Task details → Starting at the line that holds "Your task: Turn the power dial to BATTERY", copy every line exactly through the end of the data, and no others.

Data excerpt →
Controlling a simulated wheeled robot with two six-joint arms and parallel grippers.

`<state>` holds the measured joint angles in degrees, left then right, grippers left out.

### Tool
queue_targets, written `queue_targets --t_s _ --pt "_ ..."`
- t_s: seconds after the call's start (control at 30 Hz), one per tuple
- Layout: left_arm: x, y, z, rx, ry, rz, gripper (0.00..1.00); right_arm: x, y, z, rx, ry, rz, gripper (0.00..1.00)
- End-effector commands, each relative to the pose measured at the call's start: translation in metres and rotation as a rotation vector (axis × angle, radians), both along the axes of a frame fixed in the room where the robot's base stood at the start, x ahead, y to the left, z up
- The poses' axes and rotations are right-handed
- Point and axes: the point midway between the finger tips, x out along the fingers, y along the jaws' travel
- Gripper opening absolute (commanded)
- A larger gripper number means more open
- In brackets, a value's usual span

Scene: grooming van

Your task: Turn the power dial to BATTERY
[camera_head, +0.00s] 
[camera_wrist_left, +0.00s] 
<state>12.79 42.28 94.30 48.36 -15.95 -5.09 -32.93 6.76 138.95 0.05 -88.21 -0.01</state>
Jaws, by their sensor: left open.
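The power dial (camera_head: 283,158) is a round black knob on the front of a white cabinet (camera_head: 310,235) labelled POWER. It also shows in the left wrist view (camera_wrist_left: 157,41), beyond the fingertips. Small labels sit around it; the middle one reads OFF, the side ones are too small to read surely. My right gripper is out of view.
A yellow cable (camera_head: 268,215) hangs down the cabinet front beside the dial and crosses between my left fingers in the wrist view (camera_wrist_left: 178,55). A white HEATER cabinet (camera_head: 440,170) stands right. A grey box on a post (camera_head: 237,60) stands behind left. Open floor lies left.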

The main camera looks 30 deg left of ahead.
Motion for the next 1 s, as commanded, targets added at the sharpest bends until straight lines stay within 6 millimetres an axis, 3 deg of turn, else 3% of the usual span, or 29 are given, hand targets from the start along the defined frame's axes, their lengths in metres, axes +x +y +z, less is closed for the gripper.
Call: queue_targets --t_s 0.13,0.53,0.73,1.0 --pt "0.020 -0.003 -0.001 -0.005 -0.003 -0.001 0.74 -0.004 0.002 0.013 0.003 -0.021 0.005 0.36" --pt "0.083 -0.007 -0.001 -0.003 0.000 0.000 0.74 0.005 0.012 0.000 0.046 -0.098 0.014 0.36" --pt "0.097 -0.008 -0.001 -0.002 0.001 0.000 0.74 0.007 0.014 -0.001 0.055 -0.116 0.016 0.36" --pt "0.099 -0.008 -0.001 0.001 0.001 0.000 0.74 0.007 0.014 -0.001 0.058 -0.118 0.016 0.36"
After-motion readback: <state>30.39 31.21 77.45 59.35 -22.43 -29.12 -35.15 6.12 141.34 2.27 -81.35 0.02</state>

Expected answer →
Your task: Turn the power dial to BATTERY
[camera_head, +0.00s] 
[camera_wrist_left, +0.00s] 
<state>12.79 42.28 94.30 48.36 -15.95 -5.09 -32.93 6.76 138.95 0.05 -88.21 -0.01</state>
Jaws, by their sensor: left open.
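The power dial (camera_head: 283,158) is a round black knob on the front of a white cabinet (camera_head: 310,235) labelled POWER. It also shows in the left wrist view (camera_wrist_left: 157,41), beyond the fingertips. Small labels sit around it; the middle one reads OFF, the side ones are too small to read surely. My right gripper is out of view.
A yellow cable (camera_head: 268,215) hangs down the cabinet front beside the dial and crosses between my left fingers in the wrist view (camera_wrist_left: 178,55). A white HEATER cabinet (camera_head: 440,170) stands right. A grey box on a post (camera_head: 237,60) stands behind left. Open floor lies left.

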The main camera looks 30 deg left of ahead.
Motion for the next 1 s, as commanded, targets added at the sharpest bends until straight lines stay within 6 millimetres an axis, 3 deg of turn, else 3% of the usual span, or 29 are given, hand targets from the start along the defined frame's axes, their lengths in metres, axes +x +y +z, less is closed for the gripper.
Call: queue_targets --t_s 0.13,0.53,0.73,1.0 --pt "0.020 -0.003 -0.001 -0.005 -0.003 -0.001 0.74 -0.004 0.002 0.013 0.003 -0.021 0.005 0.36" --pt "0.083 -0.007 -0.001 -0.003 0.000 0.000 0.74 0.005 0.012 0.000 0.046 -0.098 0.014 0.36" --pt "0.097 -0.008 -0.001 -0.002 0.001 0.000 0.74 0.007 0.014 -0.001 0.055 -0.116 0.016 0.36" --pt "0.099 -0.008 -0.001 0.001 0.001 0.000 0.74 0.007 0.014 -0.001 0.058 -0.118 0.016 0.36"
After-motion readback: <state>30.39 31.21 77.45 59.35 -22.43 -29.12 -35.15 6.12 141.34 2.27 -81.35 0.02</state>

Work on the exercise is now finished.